Exercises 3.10 Exercises

1.

In RSA we have \((n,e)=(5352499,3516607).\) Encrypt the message "The only way to learn mathematics is to do mathematics".

2.

In RSA we know \((p,q,d)=(12227,35569,136215539),\) and we receive the encrypted message

\begin{equation*} [158079363,173377019,373536605,97680494,144518909,1942499,413795444,147133032]. \end{equation*}

Determine the original message.

3.

Factor the integer \(N=5352499\) by using elliptic curves.

4.

Factor the integer \(N=5352499\) by using continued fractions.

5.

Factor the integer \(N=5352499\) by applying the quadratic sieve.

6.

Factor the integer \(N=5352499\) by applying Pollard’s \(\rho\) algorithm with 2 different quadratic functions.

7.

In RSA we know \((N,e_1,e_2,c_1,c_2)=(8137,7,23,7155,2626).\) Apply the common modulus attack to recover the secret message.

8.

In RSA apply the iterated encryption attack to obtain a list containing the possible values of the secret message.
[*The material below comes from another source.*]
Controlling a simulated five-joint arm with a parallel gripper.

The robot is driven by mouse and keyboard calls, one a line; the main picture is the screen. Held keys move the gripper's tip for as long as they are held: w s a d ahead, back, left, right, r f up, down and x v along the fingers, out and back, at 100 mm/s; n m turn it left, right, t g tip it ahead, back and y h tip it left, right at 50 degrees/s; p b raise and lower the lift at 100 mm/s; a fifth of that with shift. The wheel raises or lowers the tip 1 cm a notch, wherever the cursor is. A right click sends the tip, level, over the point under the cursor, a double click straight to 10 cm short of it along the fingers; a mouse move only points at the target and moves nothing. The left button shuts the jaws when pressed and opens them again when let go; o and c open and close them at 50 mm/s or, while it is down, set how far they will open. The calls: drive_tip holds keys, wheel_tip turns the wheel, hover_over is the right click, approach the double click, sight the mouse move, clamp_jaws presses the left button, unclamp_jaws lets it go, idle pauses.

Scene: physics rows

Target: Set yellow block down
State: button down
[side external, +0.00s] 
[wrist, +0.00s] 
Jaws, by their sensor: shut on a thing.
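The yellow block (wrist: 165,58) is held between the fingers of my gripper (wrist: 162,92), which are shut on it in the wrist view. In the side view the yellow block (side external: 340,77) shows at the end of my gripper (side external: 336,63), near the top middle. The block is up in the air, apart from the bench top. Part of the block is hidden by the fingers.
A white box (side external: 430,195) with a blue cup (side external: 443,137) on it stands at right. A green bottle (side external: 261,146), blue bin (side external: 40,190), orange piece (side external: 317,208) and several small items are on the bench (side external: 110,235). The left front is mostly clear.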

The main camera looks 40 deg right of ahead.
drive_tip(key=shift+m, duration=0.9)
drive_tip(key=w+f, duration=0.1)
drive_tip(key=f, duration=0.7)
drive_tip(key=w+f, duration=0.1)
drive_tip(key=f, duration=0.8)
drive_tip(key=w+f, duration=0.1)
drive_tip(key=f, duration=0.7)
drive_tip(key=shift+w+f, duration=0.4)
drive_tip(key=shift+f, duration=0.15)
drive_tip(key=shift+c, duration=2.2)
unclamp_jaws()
We have that \((N,e,c)=(1591,5,22).\)

9.

In RSA we have \((N,e)=(24739307, 7526327).\) Apply Wiener’s attack to recover the secret key \(d.\)

10.

Bob, Chris and David have RSA public keys given by \((N_B,e_B)=(6527,7), (N_C,e_C)=(11537,7)\) and \((N_D,e_D)=(10123,7),\) respectively. Alice sends the same message to both of them, the ciphertexts are as follows \(c_B=2268, c_C=3442\) and \(c_D=4737.\) Determine the message by means of the low public exponent attack.